Ao longo de sua existência, tornei-me alvo de uma avalanche de processos
judiciais. Foram oito ao todo, que me obrigaram a gastar uma fortuna
com a contratação de advogados. Como blogueiro, descobri a condição de
vulnerabilidade em que se encontram dezenas de jornalistas que decidiram
atuar independentemente na internet Jamais fui condenado, mas é fato inquestionável que o exercício das
garantias constitucionais é excessivamente custoso para quem não está
respaldado por uma estrutura empresarial -ou não vendeu a alma ao diabo. Contratar advogados, pagar custas e honorários, invariavelmente
caríssimos, já constitui, em si, uma punição severa, mesmo para quem
fatalmente será absolvido ao final de um processo sofrido e demorado. Foi o que me levou à decisão de parar de publicar no blog.

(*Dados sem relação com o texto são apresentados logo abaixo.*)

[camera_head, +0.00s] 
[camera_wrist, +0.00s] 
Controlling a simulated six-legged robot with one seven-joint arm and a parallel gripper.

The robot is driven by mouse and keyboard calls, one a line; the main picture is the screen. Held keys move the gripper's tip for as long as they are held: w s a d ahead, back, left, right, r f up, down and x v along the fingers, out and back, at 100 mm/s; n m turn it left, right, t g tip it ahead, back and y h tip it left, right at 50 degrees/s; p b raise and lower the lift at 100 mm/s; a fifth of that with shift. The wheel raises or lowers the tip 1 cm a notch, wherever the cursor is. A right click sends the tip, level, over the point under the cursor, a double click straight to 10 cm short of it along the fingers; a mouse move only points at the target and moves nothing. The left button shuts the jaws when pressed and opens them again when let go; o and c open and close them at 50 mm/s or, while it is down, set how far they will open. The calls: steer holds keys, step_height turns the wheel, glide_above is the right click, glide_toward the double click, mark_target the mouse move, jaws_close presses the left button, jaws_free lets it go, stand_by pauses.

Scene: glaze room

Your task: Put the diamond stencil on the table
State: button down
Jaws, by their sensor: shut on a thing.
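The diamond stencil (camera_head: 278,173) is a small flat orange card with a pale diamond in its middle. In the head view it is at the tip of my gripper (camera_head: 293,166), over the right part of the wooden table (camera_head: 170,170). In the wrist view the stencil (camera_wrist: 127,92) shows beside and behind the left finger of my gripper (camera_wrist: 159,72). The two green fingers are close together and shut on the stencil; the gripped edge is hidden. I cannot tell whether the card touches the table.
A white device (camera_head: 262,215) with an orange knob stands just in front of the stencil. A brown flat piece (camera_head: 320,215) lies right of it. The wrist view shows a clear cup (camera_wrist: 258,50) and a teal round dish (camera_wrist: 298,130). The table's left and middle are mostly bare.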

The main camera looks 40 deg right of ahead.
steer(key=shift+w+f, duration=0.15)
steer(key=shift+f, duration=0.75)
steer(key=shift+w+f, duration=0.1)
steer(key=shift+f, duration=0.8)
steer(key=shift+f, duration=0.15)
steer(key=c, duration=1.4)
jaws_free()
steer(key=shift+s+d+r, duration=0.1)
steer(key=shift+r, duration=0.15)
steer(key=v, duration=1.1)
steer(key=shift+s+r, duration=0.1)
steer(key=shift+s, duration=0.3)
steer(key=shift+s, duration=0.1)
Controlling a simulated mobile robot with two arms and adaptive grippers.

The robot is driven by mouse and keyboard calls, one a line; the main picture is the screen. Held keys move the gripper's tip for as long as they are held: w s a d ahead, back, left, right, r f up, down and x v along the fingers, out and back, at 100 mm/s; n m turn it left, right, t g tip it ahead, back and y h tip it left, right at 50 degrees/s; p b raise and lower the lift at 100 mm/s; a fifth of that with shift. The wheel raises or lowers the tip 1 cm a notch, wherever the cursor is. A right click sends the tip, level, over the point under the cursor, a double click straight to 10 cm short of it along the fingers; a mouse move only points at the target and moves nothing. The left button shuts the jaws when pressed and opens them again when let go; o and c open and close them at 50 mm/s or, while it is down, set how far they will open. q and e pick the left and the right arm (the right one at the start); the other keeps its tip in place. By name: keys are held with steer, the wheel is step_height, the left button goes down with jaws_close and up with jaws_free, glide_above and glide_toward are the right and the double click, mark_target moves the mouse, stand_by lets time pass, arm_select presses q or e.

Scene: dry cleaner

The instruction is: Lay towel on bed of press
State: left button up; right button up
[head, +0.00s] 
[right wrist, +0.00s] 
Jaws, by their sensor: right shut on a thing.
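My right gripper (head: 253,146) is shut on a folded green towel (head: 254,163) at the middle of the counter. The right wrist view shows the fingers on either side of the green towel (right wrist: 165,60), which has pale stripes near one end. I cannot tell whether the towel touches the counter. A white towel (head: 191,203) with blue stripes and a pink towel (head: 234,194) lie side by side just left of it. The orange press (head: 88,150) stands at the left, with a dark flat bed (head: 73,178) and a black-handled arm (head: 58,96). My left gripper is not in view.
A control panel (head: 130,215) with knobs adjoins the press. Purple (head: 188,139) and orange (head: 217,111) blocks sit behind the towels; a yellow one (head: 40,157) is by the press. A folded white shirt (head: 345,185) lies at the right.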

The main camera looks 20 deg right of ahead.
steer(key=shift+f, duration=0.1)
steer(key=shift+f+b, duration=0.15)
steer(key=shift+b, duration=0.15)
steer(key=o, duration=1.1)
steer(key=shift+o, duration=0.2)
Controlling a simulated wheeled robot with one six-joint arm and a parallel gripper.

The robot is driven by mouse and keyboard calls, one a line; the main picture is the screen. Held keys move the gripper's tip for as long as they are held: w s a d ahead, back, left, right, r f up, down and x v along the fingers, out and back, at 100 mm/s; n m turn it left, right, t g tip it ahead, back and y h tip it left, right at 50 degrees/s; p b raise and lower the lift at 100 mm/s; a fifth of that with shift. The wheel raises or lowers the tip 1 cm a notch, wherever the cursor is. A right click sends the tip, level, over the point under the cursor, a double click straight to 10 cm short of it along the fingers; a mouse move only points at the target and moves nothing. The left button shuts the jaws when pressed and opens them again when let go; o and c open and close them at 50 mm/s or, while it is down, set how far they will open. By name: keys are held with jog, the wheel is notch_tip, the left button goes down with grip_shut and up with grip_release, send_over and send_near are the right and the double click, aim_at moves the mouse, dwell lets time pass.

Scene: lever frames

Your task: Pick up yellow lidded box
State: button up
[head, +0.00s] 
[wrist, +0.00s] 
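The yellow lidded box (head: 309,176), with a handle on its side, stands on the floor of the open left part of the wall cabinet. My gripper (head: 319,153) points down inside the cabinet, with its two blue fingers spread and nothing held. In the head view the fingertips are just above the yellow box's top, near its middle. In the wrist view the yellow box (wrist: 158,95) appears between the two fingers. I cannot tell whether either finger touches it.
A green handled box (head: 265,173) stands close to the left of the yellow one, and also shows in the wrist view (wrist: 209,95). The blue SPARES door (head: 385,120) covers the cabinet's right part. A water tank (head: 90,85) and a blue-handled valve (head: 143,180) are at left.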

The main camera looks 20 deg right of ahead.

Os dois primeiros processos vieram do Paraná, de onde uma quadrilha de
estelionatários e traficantes de trabalhadores brasileiros para os EUA
conseguiu censurar o blog durante alguns meses. A prisão dos denunciados
fez com que a censura se extinguisse. Não satisfeitos e embora presos,
passaram a pleitear uma indenização por danos morais. De Mato Grosso chegaram outras quatro ações. O autor é o deputado
estadual José Geraldo Riva, réu em 120 processos por peculato, corrupção
e improbidade administrativa. Seu mandato foi cassado duas vezes por
compra de votos, mas Riva ainda preside a Assembleia Legislativa do
Estado, mesmo proibido de assinar cheques e ordenar despesas.
Boa parte dos textos teve como objeto o repúdio às práticas que o STF
agora condenou como crimes praticados pelos mensaleiros do PT. O foco
era o desvirtuamento ético, e não a questão partidária.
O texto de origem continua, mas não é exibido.